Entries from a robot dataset

——

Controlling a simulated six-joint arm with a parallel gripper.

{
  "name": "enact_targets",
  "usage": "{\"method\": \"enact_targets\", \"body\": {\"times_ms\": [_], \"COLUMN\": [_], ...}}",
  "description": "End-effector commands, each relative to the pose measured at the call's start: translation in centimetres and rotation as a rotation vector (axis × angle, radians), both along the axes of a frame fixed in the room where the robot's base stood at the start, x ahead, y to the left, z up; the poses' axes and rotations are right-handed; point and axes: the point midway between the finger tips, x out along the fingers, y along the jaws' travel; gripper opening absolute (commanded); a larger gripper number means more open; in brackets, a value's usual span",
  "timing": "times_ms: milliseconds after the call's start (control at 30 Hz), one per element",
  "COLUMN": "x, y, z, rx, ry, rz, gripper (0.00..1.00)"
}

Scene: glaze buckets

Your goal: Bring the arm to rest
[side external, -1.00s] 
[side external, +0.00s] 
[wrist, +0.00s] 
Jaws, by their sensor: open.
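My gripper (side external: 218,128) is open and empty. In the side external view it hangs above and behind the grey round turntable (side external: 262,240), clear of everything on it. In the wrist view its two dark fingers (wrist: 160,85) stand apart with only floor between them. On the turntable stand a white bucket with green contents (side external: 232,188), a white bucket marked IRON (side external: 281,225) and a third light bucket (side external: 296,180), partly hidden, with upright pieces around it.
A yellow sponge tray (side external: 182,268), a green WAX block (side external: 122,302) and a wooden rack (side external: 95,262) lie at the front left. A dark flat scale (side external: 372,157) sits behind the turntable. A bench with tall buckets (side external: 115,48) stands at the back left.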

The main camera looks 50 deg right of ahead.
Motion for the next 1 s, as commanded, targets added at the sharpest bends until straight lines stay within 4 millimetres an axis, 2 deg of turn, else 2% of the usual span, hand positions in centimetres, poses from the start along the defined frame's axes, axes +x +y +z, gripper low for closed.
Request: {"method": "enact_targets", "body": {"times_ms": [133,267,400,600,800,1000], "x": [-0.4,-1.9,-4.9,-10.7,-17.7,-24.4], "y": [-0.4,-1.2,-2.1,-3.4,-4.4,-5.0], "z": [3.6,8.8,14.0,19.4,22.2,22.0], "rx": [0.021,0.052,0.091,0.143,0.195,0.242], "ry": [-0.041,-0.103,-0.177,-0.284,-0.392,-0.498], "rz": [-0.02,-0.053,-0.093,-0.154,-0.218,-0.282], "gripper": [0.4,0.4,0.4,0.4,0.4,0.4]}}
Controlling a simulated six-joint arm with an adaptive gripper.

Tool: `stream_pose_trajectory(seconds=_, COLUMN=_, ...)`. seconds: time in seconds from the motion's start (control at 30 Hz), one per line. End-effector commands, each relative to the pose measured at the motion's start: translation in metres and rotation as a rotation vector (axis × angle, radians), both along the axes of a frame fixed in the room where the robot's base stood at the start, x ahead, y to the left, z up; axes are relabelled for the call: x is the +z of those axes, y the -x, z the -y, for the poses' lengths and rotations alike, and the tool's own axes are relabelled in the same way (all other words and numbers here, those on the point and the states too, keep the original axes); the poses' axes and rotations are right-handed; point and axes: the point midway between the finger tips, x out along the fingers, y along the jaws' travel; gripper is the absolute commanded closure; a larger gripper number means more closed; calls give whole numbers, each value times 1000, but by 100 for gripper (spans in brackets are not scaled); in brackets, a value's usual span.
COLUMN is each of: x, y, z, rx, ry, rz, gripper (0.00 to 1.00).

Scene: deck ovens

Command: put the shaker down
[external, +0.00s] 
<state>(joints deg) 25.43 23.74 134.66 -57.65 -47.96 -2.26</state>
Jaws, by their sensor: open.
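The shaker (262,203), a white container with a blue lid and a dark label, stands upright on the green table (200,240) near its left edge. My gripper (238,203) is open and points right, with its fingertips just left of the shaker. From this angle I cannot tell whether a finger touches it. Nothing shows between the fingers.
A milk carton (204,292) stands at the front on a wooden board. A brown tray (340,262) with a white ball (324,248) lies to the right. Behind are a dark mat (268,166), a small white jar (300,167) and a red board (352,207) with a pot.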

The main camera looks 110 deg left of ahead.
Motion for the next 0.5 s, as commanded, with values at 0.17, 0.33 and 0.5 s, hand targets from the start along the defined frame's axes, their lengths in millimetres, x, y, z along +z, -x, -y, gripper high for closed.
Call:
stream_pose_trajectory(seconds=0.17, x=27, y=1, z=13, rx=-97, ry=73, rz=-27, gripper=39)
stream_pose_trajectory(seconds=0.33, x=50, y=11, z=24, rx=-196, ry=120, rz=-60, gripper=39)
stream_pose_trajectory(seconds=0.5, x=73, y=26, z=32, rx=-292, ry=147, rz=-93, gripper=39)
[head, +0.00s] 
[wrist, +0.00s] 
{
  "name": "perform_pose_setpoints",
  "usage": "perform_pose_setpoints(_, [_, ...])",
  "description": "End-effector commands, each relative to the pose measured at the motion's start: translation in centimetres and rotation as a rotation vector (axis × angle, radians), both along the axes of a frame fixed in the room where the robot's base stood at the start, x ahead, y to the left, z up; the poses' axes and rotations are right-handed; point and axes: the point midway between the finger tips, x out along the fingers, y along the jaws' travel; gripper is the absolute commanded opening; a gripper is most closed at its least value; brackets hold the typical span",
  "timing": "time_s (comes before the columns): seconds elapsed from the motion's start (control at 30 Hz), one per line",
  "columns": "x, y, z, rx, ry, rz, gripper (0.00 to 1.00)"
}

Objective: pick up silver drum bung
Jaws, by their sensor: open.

——

**WHAT TO PRODUCE**
Search the preceding listing for "millimetres" and extract every line where it is found.

**OUTPUT BELOW**
Motion for the next 1 s, as commanded, targets added at the sharpest bends until straight lines stay within 4 millimetres an axis, 2 deg of turn, else 2% of the usual span, hand positions in centimetres, poses from the start along the defined frame's axes, axes +x +y +z, gripper low for closed.
Motion for the next 0.5 s, as commanded, with values at 0.17, 0.33 and 0.5 s, hand targets from the start along the defined frame's axes, their lengths in millimetres, x, y, z along +z, -x, -y, gripper high for closed.

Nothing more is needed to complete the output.